**Available data**
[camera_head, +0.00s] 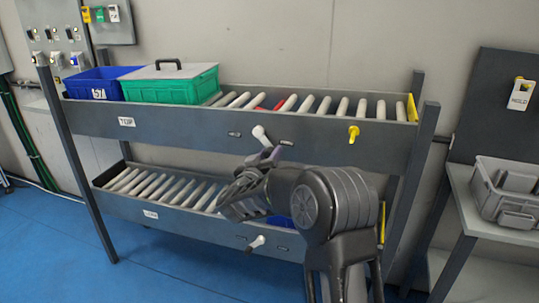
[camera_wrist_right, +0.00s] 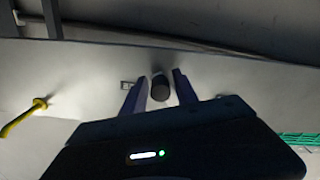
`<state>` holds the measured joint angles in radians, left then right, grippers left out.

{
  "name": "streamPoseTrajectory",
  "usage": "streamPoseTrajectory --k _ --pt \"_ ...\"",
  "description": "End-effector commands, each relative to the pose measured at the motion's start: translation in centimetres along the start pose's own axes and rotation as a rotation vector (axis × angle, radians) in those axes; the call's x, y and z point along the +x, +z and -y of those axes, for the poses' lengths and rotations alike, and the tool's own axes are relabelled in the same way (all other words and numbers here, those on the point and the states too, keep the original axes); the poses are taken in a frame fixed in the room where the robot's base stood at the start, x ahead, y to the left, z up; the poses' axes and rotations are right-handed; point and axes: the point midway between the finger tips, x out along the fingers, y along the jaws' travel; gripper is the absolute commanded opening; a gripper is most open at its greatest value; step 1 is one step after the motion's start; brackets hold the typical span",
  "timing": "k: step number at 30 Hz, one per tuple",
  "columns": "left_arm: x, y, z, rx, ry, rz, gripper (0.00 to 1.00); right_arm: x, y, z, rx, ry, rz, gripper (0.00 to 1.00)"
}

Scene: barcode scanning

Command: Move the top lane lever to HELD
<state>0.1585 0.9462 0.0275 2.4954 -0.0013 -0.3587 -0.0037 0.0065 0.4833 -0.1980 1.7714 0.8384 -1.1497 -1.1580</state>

**Written problem**
Please write out all the data again word for word, but not the pictures.

**Solution below**
[camera_head, +0.00s] 
[camera_wrist_right, +0.00s] 
`<state>` holds the measured joint angles in radians, left then right, grippers left out.

{
  "name": "streamPoseTrajectory",
  "usage": "streamPoseTrajectory --k _ --pt \"_ ...\"",
  "description": "End-effector commands, each relative to the pose measured at the motion's start: translation in centimetres along the start pose's own axes and rotation as a rotation vector (axis × angle, radians) in those axes; the call's x, y and z point along the +x, +z and -y of those axes, for the poses' lengths and rotations alike, and the tool's own axes are relabelled in the same way (all other words and numbers here, those on the point and the states too, keep the original axes); the poses are taken in a frame fixed in the room where the robot's base stood at the start, x ahead, y to the left, z up; the poses' axes and rotations are right-handed; point and axes: the point midway between the finger tips, x out along the fingers, y along the jaws' travel; gripper is the absolute commanded opening; a gripper is most open at its greatest value; step 1 is one step after the motion's start; brackets hold the typical span",
  "timing": "k: step number at 30 Hz, one per tuple",
  "columns": "left_arm: x, y, z, rx, ry, rz, gripper (0.00 to 1.00); right_arm: x, y, z, rx, ry, rz, gripper (0.00 to 1.00)"
}

Scene: barcode scanning

Command: Move the top lane lever to HELD
<state>0.1585 0.9462 0.0275 2.4954 -0.0013 -0.3587 -0.0037 0.0065 0.4833 -0.1980 1.7714 0.8384 -1.1497 -1.1580</state>

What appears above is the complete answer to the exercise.